Dan Gavitt, the NCAA’s senior vice president of basketball, said who runs the tournament is not so much a concern as how.
“If there are things as a result of realignment, House settlement, change in governance structure that are needs that we need to consider meeting of the membership, including the (Autonomy 4), but including others, then we should be open-minded to how we evolve that,” he said. “And if that’s committee structure, if that’s format of championships, if that’s some revenue distribution around some of the things that they are going to make decisions about, then I think we should be open-minded about that.”
On the topic of expanding the basketball tournament, Gavitt said discussions are ongoing with three possible outcomes: adding four teams to the current 68-team bracket, adding eight teams, or no expansion.
“I’d say it’s not a foregone conclusion that the championships would expand,” Gavitt said.
There remain complications, most notably rising costs if more teams are added to the bracket. Gavitt declined to put a timetable on a decision but acknowledged that having about a year to implement changes would be helpful. The NCAA would have to expand the women’s basketball tournament by whatever number it expanded the men’s bracket.
As for a new NCAA governance structure, that would need to be in place way before a ball is kicked or tipped for the 2025-26 sports seasons.

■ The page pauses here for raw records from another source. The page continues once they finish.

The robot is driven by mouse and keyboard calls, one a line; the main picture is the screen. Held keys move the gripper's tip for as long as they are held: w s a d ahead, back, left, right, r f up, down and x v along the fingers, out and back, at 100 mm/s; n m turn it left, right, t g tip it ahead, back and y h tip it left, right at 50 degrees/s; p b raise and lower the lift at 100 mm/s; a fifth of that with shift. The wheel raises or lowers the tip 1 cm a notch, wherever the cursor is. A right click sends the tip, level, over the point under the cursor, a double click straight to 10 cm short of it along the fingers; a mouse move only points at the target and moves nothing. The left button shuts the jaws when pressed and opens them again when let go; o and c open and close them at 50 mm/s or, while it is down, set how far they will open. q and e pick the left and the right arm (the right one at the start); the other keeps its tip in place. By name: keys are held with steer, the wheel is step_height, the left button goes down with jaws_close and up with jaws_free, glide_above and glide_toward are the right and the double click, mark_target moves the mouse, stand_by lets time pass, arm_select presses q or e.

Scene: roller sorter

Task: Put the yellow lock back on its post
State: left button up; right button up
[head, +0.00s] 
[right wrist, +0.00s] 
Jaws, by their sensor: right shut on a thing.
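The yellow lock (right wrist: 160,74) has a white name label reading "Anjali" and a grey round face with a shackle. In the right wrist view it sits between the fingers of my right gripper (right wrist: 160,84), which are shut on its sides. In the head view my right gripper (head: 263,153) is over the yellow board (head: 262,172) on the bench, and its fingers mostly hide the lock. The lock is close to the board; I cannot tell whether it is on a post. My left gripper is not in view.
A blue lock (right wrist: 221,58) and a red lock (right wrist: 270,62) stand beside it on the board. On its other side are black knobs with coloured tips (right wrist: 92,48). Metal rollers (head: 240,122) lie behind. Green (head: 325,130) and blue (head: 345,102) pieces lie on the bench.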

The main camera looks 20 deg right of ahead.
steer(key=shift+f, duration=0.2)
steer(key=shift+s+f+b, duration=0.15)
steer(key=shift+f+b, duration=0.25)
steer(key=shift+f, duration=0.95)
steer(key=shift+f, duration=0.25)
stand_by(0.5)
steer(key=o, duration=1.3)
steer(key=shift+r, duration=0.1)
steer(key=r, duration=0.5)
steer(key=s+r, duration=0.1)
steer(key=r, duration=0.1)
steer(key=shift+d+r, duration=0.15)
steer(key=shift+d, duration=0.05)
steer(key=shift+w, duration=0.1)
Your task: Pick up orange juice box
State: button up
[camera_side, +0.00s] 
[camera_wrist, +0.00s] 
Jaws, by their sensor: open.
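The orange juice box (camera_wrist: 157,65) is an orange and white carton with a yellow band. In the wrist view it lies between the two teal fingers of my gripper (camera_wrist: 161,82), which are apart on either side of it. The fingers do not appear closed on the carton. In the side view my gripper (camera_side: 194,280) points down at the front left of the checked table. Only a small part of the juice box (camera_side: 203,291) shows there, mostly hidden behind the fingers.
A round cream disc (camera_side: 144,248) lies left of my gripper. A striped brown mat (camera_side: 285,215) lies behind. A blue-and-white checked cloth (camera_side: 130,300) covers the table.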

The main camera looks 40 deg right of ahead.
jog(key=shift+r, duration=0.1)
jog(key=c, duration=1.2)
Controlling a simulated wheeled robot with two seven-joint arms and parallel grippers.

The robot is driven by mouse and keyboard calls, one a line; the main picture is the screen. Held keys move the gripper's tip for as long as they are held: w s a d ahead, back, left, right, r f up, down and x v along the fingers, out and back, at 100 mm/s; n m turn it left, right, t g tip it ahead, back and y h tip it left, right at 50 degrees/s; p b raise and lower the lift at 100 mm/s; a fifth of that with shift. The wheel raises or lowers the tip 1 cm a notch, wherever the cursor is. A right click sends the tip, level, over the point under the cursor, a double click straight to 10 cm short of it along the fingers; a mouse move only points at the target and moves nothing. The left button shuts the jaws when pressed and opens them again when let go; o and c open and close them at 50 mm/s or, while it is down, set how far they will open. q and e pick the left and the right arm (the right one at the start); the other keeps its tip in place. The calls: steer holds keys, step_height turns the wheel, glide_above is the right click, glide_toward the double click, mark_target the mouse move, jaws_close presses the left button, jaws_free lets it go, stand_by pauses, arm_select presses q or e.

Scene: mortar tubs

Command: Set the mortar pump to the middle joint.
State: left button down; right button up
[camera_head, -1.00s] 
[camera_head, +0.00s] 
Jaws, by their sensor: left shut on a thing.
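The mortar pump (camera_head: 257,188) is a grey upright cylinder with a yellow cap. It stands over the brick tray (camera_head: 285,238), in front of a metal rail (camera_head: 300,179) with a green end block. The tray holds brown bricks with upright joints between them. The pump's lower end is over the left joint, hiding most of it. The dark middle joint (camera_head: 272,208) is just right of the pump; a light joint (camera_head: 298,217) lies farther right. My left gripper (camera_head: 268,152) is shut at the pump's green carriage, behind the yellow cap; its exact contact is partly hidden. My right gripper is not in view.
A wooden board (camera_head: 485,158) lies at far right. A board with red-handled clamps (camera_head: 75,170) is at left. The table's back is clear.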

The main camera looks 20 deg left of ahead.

Baylor president Linda Livingstone, whose school is part of the Big 12, said Tuesday that with Power 4 schools’ investments soaring, another iteration of autonomy is probably due. That doesn’t have to mean the end of a large Division I or a breakaway by the Power 4.
“I think we have a really good opportunity now where everybody’s bought into knowing that we need to rethink that decision-making model, that governance model in Division I,” she said. “And now the hard work to roll up our sleeves is to figure out what that is in the best interest of certainly the autonomy conferences but also other institutions outside of the autonomy conferences.”